John 11:20 When Martha heard that Jesus was coming, she went out to meet him, but Mary stayed at home.
21 “Lord,” Martha said to Jesus, “if you had been here, my brother would not have died.
22 But I know that even now God will give you whatever you ask.”
23 Jesus said to her, “Your brother will rise again.”
24 Martha answered, “I know he will rise again in the resurrection at the last day.”
25 Jesus said to her, “I am the resurrection and the life. The one who believes in me will live, even though he dies;
26 and whoever lives by believing in me will never die. Do you believe this?”
27 “Yes, Lord,” she replied, “I believe that you are the Messiah, the Son of God, who is to come into the world.

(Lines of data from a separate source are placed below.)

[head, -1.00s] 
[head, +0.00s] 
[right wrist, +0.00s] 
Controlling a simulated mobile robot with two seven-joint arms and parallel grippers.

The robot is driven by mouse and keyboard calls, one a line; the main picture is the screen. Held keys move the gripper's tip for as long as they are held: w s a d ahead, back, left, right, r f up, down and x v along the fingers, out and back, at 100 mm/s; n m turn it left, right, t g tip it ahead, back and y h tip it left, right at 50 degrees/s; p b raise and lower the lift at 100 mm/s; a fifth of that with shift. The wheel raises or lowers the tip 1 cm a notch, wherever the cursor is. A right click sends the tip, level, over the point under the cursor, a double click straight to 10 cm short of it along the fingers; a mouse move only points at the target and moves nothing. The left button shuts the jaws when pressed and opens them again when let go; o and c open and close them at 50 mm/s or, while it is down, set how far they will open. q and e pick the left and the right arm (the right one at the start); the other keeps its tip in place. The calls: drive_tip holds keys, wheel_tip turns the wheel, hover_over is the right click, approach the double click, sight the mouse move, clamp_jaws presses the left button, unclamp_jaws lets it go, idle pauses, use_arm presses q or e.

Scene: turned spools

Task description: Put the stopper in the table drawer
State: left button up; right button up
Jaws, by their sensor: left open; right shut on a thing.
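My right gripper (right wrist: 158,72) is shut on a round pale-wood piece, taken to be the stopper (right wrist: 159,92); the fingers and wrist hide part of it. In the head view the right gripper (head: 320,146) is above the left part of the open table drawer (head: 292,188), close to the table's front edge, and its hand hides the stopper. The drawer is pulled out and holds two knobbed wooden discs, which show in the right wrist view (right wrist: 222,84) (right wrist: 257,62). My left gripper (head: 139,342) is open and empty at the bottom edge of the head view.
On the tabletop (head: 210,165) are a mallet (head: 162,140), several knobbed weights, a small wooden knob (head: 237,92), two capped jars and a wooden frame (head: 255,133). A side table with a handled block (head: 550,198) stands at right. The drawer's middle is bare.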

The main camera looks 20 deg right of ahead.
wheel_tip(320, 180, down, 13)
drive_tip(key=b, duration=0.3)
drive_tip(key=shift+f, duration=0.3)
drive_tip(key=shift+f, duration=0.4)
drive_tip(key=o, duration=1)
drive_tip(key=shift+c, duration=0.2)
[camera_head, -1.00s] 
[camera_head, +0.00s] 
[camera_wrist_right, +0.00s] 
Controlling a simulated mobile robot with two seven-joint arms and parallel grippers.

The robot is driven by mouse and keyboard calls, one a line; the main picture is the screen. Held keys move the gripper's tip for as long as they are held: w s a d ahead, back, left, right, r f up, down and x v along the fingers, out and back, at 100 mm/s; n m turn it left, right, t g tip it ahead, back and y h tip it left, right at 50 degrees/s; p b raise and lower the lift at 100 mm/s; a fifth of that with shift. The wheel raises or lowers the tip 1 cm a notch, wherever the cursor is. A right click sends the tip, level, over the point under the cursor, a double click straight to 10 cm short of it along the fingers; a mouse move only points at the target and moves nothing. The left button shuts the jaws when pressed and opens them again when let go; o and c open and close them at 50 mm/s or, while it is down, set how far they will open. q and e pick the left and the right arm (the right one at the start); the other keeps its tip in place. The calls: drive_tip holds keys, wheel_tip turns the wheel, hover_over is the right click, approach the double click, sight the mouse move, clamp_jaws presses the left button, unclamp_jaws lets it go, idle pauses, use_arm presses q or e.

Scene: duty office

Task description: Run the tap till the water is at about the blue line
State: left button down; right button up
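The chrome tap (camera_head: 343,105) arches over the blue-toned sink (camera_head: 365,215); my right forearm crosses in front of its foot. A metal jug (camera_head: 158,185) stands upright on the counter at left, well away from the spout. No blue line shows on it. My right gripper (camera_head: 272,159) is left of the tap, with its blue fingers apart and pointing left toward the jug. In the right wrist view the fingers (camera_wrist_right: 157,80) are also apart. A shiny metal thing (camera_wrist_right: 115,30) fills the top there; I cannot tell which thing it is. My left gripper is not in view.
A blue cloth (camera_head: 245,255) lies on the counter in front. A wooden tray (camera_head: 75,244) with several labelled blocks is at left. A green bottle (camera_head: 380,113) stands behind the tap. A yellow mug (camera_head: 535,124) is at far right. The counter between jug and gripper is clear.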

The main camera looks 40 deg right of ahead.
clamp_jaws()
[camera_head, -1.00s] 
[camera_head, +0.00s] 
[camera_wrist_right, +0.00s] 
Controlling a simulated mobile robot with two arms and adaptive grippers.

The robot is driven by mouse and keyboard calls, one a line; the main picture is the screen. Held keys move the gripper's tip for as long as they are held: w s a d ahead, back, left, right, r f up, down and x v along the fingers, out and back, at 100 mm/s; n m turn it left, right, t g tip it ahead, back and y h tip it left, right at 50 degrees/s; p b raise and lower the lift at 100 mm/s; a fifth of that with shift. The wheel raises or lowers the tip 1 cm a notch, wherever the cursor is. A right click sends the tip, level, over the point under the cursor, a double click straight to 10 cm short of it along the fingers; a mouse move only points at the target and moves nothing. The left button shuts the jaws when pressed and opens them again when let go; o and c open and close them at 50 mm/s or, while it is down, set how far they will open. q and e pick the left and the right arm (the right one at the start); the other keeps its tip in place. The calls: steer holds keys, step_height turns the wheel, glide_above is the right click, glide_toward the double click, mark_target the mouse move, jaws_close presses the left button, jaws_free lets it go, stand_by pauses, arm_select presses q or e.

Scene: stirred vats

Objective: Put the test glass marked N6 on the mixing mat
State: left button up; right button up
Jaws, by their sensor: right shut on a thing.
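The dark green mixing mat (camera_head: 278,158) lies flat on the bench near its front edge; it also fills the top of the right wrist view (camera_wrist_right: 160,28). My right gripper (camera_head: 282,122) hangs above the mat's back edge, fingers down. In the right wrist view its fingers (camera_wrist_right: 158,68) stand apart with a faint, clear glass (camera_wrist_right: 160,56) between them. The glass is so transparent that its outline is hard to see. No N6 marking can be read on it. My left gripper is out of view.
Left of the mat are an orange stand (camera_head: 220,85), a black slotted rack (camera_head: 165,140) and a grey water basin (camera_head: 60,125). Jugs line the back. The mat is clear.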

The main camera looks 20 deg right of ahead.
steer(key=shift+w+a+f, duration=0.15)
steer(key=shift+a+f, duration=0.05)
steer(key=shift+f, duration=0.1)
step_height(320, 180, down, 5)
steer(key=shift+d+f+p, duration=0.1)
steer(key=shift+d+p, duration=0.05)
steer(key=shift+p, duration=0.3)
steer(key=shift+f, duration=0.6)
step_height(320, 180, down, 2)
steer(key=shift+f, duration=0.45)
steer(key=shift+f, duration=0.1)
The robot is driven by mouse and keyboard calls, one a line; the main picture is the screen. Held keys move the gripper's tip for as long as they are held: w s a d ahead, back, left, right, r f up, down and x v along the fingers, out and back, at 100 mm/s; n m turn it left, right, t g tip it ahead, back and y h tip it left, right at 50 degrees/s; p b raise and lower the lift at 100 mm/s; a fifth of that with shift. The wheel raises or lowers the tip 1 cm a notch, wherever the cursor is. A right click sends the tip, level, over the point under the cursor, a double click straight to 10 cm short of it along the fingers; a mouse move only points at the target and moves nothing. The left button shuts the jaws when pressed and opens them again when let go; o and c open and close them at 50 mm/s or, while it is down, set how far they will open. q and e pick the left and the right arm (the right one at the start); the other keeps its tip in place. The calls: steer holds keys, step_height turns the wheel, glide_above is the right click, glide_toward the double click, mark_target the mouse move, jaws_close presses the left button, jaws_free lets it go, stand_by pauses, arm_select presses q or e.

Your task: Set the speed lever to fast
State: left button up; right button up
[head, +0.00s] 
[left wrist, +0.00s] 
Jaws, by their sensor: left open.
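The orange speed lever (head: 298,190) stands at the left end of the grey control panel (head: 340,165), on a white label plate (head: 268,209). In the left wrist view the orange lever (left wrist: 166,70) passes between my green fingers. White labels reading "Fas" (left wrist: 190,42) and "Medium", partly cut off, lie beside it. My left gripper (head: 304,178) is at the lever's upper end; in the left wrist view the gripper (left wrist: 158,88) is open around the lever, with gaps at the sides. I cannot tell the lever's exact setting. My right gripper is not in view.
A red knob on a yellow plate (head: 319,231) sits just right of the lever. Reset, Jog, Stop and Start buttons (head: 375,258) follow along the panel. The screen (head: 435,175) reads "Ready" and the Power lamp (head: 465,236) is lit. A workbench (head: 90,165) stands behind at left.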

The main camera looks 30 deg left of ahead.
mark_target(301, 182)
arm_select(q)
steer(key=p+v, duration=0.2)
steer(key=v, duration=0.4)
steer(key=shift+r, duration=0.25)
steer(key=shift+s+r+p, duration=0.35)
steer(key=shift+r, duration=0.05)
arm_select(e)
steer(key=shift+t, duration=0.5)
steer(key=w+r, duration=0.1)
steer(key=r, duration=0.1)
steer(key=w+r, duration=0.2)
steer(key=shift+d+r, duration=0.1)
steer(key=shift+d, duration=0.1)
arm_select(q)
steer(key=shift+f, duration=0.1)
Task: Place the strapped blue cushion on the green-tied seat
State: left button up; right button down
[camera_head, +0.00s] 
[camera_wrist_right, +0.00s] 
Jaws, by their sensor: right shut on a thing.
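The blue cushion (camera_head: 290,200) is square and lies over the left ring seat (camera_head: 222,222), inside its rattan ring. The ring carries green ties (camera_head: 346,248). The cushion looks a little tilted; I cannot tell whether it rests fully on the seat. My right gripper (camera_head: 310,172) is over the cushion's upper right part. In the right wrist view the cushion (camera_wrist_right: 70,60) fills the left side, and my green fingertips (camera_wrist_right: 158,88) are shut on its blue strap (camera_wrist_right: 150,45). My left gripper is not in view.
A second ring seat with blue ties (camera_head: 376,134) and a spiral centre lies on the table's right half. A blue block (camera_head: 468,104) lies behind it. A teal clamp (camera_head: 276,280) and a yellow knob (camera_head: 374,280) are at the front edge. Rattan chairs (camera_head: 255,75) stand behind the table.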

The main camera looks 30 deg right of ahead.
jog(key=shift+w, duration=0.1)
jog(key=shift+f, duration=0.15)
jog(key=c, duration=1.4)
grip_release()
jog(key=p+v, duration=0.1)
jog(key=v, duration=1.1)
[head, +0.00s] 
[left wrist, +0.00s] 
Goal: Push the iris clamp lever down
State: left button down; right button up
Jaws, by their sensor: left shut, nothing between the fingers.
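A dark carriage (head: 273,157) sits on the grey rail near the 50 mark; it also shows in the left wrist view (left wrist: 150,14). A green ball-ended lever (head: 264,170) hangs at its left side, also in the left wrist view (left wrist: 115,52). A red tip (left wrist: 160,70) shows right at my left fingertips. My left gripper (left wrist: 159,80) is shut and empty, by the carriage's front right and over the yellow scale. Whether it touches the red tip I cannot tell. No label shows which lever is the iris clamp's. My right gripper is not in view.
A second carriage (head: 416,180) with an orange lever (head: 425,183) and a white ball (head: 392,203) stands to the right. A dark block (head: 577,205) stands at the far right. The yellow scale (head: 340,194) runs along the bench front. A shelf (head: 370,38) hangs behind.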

David never saw our Savior with his own eyes; only with the eyes of faith. He did not see the great redemption that Christ would provide for those who trust in Him; he could only trust in God’s promises to forgive and keep him. David sang of the blessings of eternity, but did not live to see them fulfilled in Jesus Christ. But we have seen! We know how God has acted; we know of His great act of mercy and salvation! We have seen God’s unfathomable love poured out for us on the cross. And we have seen the power and glory of our Lord’s Resurrection! And so we have more reason to trust in Him even than David had.

John 5:24 “Very truly I tell you, whoever hears my word and believes him who sent me has eternal life and will not be judged but has crossed over from death to life.

John 17:3 And this is eternal life, that they may know you, the only true God, and Jesus Christ whom you have sent.


Yes, God’s grace was sufficient for sinners like Abraham and David. It is sufficient for sinners like my son, and for sinners like you and me.

Praise God for so great a salvation.